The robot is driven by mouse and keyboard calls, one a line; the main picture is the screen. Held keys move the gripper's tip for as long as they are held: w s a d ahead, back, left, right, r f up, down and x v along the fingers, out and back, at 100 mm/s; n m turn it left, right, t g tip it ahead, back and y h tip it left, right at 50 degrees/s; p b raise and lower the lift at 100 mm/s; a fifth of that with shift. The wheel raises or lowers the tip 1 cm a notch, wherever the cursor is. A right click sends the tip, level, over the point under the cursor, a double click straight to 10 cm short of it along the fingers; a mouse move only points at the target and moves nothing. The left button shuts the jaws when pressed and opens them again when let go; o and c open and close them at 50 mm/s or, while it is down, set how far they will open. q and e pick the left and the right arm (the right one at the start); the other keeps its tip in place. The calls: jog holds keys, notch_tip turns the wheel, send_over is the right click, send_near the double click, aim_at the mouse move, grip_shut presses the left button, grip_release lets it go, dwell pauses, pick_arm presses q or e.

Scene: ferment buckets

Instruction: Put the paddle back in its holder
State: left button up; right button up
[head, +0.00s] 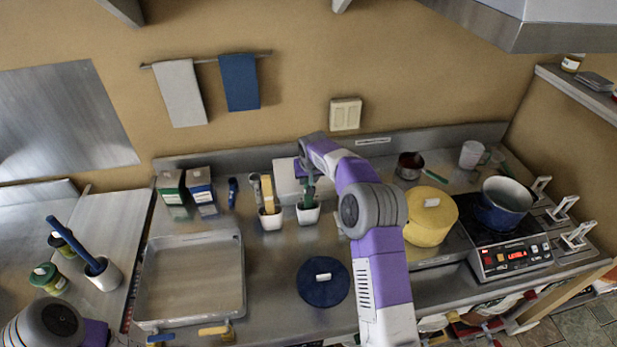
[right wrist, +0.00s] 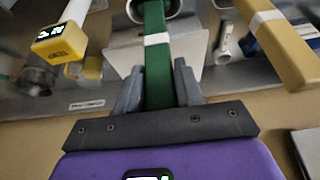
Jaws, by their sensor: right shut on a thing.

* * *

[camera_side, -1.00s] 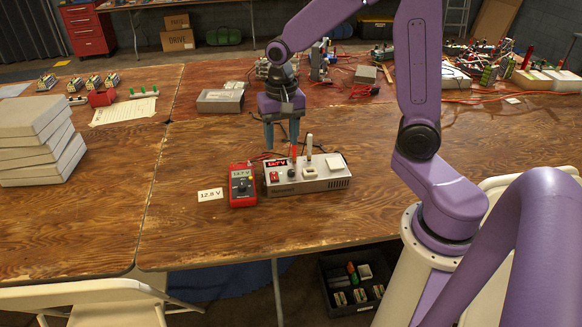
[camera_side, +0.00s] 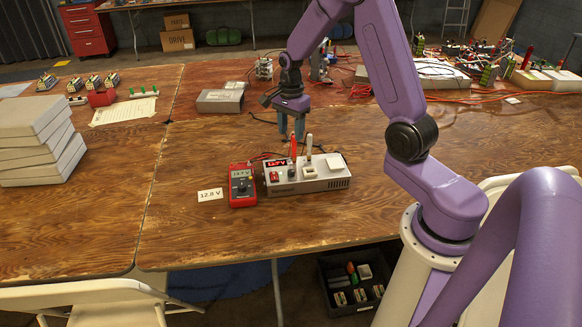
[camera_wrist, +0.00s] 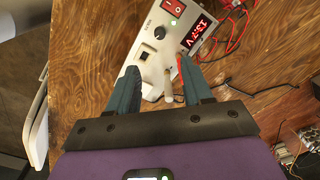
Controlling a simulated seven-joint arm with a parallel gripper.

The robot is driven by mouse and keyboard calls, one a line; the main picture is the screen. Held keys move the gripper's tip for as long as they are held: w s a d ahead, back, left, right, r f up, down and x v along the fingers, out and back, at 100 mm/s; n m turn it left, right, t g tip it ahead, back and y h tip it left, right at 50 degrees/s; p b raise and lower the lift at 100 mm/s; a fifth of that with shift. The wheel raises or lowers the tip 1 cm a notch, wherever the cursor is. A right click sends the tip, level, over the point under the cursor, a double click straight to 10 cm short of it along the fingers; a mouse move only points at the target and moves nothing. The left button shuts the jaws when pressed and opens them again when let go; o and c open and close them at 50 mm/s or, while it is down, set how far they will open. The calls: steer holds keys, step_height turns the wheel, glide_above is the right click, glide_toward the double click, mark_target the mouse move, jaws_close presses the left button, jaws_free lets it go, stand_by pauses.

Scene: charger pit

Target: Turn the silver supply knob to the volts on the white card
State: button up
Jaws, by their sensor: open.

* _The request_:
Filter the listing above for the string "sensor" and copy every matching line.

* _Solved exercise_:
Jaws, by their sensor: right shut on a thing.
Jaws, by their sensor: open.

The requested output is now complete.